From there, King Street stretches north through block after block of meticulously restored 18th and 19th century homes in the various architectural styles of the day including Georgian, Greek Revival, Charleston single homes and the Italianate-style Patrick O’Donnell House — the so-called “O’Donnell’s Folly,” which was completed in 1870 after 18 years.
The evolution of the mile-and-a-half stretch of King Street from Lower King to Upper King — and of its dining scene in particular — has likewise been a work in progress.
Berlin’s department store has stood at the corner of King and Broad streets since 1883 and marks the beginning of the retail district. It is one of Charleston’s best-known, high-end clothing retailers and has weathered 115 years of economic, social and fashion trends.
King Street grew steadily as a center of commerce until retailers followed their customers to the suburbs in the 1970s.
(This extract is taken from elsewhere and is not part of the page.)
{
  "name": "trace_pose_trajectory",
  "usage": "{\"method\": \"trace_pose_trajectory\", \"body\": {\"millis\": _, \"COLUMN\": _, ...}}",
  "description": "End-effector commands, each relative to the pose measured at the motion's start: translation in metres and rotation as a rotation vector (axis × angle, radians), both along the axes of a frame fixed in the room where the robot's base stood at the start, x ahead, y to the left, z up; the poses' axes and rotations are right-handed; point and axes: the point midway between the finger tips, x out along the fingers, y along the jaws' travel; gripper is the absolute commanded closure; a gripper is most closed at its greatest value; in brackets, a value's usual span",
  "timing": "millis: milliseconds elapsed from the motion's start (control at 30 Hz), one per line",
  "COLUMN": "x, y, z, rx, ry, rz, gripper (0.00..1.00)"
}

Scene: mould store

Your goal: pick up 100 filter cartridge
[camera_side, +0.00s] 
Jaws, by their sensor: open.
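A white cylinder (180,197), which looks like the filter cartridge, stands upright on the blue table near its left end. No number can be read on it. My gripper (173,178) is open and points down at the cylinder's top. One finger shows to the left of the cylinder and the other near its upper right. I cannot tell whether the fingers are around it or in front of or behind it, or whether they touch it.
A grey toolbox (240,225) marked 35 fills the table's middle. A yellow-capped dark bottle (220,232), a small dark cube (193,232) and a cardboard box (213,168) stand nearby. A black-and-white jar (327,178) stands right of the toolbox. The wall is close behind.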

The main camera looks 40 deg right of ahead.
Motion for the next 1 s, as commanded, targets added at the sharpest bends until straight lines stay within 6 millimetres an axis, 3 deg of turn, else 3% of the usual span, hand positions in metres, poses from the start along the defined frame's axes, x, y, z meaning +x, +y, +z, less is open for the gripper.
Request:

King Street roared back in the late 1980s with the opening of the super-luxe Charleston Place hotel, restaurant and shopping development at King and Market streets.
Charleston Grill (224 King St., 843-577-4522, charlestongrill.com) opened at Charleston Place in 1989 and — along with Peninsula Grill (549 E. Bay St., 843-723-0700, peninsulagrill.com), Magnolias (185 E. Bay St., 843-577-7771, magnolias-blosson-cypress.com) and Anson (12 Anson St., 843-577-0551, ansonrestaurant.com) — reimagined Lowcountry standards such as fried flounder and shrimp and grits as haute cuisine and made Charleston a prominent foodie destination.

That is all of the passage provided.